Sogg. e Scenegg.: Gus Van Sant, jr. - Fotogr.: (normale/a colori) Eric Alan Edwars, John Campbell - Mus.: Bill Stafford - Montagg.: Curtiss Clayton - Dur.: 99' - Produz.: Laurie Parker - Vietato ai minori degli anni diciotto
Interpreti e ruoli
River Phoenix (Mike Waters), Keanu Reeves (Scott Favor), James Russo (Richard Waters), William Richert (Bob Pigeon), Rodney Harvey (Gary), Chiara Caselli (Carmela), Michael Parker (Digger), Jessie Thomas, Grace Zabriskie, Udo Kier, Tom Troupe
Soggetto
Mike Waters, un giovane quasi sempre in preda a convulsioni da astinenza, a causa del continuo abuso di droga, vaga lungo le strade di Portland, nell'Oregon, alla ricerca di una madre forse esistita, di cui sono pieni i suoi sogni e le sue allucinazioni. Gli unici a soccorrerlo e a dimostrargli a modo loro una qualche solidarietà sono altri drogati e sbandati che Mike va incontrando nei suoi precari rifugi.

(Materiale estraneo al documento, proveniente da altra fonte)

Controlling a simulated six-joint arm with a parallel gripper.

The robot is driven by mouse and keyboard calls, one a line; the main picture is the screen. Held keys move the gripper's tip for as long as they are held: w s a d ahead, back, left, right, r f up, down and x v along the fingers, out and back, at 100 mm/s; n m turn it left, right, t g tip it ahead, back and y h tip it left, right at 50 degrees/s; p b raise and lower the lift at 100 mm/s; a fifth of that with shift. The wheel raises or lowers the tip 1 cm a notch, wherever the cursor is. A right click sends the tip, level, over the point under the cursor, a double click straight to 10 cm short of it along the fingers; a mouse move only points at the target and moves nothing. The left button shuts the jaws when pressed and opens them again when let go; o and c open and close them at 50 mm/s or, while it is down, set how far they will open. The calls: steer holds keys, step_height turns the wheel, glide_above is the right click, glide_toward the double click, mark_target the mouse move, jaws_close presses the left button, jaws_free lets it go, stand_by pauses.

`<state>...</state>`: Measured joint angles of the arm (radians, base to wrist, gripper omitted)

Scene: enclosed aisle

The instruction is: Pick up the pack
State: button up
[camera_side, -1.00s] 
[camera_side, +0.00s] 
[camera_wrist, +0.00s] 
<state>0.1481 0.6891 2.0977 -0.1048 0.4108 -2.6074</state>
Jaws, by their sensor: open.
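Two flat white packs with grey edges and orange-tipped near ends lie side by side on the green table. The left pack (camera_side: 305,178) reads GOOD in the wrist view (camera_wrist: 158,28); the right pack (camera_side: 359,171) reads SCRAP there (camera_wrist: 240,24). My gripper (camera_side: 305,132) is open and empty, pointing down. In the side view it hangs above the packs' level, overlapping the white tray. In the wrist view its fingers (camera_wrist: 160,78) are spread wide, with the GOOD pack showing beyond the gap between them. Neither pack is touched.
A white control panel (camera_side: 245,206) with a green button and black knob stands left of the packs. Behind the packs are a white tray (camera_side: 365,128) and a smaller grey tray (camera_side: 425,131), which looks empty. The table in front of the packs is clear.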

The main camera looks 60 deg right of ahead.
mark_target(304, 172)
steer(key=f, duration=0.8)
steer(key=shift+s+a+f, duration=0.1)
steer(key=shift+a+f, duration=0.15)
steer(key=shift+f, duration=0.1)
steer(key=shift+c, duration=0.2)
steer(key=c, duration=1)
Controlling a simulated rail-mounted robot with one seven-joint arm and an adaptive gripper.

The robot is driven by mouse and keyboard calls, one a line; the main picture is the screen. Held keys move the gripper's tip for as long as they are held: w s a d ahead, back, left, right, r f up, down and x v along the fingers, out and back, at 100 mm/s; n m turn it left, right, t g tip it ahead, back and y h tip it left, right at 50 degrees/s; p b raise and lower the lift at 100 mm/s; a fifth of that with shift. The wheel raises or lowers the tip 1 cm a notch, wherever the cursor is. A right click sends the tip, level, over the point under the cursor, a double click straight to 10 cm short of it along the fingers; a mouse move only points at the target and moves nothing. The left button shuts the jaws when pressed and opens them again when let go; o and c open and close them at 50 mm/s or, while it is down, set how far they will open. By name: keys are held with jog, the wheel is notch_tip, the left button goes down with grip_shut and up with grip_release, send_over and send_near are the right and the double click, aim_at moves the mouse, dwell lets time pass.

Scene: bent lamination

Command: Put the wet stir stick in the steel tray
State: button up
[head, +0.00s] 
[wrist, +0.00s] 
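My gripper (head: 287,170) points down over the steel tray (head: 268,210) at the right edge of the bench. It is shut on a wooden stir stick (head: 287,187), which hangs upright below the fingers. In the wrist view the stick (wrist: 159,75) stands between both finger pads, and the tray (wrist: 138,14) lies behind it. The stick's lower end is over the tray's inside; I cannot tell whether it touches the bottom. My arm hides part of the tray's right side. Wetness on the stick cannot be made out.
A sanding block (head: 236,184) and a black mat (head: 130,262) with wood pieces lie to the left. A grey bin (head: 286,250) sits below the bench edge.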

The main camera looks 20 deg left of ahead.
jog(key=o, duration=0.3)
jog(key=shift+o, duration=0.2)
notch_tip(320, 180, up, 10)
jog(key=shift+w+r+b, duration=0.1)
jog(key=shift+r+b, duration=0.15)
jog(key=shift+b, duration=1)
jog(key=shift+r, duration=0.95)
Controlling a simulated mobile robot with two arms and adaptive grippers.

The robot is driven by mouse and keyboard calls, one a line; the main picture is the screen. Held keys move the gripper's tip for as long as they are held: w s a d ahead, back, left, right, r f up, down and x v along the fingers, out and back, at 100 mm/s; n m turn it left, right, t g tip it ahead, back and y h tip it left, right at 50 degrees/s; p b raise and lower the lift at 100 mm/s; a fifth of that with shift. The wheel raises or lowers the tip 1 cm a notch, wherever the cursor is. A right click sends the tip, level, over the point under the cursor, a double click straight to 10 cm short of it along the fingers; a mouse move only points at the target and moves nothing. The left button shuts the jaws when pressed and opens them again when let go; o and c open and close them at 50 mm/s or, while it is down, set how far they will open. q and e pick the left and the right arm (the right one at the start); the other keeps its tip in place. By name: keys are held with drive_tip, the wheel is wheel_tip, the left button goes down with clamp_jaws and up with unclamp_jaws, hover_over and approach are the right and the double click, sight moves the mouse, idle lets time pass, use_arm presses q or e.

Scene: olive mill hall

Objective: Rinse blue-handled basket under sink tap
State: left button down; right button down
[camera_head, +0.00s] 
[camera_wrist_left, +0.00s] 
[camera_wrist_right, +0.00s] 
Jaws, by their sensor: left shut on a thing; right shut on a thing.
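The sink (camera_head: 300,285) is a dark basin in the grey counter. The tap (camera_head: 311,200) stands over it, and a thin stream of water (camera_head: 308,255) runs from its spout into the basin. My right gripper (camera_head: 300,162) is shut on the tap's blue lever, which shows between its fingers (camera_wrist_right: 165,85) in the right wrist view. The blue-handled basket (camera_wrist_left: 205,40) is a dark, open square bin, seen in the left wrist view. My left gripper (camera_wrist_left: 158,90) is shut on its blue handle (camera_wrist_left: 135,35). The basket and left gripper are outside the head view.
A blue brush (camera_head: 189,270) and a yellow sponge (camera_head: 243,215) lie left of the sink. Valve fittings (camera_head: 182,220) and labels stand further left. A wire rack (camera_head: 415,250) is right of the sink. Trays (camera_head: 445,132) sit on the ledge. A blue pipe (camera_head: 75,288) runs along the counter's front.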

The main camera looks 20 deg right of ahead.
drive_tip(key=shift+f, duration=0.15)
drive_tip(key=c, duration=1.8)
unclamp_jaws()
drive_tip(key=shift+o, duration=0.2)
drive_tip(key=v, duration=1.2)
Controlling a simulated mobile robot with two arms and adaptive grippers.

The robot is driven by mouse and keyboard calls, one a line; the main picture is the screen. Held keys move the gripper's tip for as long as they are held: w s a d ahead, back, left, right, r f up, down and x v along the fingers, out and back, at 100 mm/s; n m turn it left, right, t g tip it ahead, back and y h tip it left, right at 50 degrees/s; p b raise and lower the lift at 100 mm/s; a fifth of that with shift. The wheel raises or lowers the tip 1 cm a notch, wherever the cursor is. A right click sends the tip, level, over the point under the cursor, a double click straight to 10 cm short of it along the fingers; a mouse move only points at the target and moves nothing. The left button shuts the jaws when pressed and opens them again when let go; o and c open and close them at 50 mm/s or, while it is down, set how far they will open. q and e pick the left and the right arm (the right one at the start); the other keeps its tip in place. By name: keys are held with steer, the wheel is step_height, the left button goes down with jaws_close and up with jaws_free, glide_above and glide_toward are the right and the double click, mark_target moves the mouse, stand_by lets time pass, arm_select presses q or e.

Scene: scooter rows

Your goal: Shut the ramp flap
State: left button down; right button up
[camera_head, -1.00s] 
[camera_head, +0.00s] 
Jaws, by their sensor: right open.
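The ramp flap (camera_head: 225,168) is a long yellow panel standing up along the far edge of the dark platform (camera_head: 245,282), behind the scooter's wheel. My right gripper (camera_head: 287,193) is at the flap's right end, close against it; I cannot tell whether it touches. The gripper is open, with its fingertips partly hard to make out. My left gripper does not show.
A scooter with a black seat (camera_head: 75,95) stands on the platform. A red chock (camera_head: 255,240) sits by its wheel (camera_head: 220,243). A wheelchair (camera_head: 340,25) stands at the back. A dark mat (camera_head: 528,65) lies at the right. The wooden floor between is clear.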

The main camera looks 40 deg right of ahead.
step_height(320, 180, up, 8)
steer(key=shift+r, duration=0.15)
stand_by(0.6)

Fra loro Scott Favor, un ragazzo proveniente da famiglia-bene, il cui padre sindaco della città lo sta cercando affannosamente attraverso le forze dell'ordine, ma che al primo tentativo di rientro non sa far altro che ricoprirlo di rimbrotti e ingiurie. Il ragazzo torna quindi alla strada e alla scuola di teppismo e depravazione di cui la strada è l'habitat privilegiato, diventando amico di Mike. Ma quando, sulle tracce dei vaghi ricordi di Mike, pervengono a un cascinale in degrado, nel quale l'ipotetica madre avrebbe ultimamente prestato servizio, e vi incontrano l'avvenente Carmela, Scott se ne innamora e parte con lei senza una parola per Mike, che continua da solo il suo vagabondaggio, procurandosi di che sopravvivere e continuare a drogarsi mediante squallide prestazioni con omosessuali. Rientrato negli Stati Uniti, Scott trova che il padre è morto. Rientra quindi nella casa paterna per reclamare la propria eredità, voltando le spalle agli amici della sua precedente avventura, per riadeguarsi, con Carmela, al mondo-bene dal quale era fuggito per velleitaria protesta.
Valutazione Pastorale
il tema del film sarebbe purtroppo di amara attualità, e non solo nell'Oregon o negli Stati Uniti, ma in ogni bassifondo di grande città. Ma il regista perde l'occasione di affrontarlo con animo riflessivo e umana partecipazione, per abbandonarsi ad effetti scenografici violenti, ispirandosi a Van Gogh come asseriscono scenografo e direttore della fotografia e insistendo sui toni del rosso, del giallo e del blu fino a dare l'impressione che suo primo interesse non sia tanto la squallida storia che intende raccontare, quanto gli effetti cromatici di cui la riveste. Persino i rapporti etero e omosessuali diventano occasione di compiaciute composizioni stilistiche e cromatiche, quasi si trattasse di riprodurre quadri di Picasso e Van Gogh, anziché le avvilenti esperienze di una vita vagabonda e disperata. Altrettanto dicasi dei dialoghi, in vari momenti di presuntuoso tono shakespeariano e infarciti di citazioni letterarie ambiziose, che evocano passaggi verbali di grandi scrittori, senza riuscire a ricrearne minimamente le atmosfere di umana tragedia e di lancinante dolore. Così il dramma è affidato quasi unicamente alla disperata solitudine del protagonista, semisvenuto in locali equivoci o in ricorrenti convulsioni in strade deserte, dalle quali viene infine trascinato via dagli occupanti di un'auto di passaggio, come un mucchietto di stracci. Film cinico e senza speranza.